» **What the exercise asks**:
Extract the first line through the line containing "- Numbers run" from the listing below, exactly as written.

» **Dataset content**:
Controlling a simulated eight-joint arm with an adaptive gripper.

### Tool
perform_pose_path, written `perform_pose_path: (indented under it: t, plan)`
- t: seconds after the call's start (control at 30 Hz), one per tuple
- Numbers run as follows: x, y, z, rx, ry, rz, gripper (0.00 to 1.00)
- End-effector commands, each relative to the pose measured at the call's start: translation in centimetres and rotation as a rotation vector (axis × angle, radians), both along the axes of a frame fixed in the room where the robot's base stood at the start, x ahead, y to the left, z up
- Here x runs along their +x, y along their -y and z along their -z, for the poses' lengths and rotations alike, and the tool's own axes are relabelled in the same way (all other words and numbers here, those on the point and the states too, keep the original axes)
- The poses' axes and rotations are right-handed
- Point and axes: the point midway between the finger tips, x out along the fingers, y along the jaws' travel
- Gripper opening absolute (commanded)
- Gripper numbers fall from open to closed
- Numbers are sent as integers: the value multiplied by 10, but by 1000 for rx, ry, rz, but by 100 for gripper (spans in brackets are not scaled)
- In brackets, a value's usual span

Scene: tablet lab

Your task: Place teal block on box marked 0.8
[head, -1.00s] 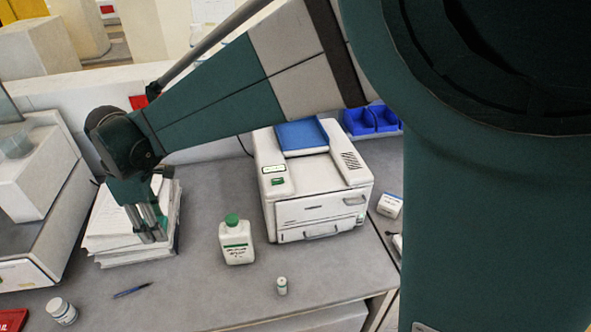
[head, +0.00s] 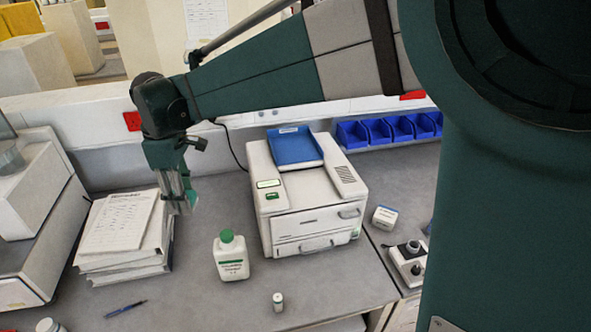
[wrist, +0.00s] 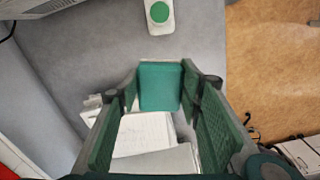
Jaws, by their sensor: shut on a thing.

» **Result below**:
Controlling a simulated eight-joint arm with an adaptive gripper.

### Tool
perform_pose_path, written `perform_pose_path: (indented under it: t, plan)`
- t: seconds after the call's start (control at 30 Hz), one per tuple
- Numbers run as follows: x, y, z, rx, ry, rz, gripper (0.00 to 1.00)

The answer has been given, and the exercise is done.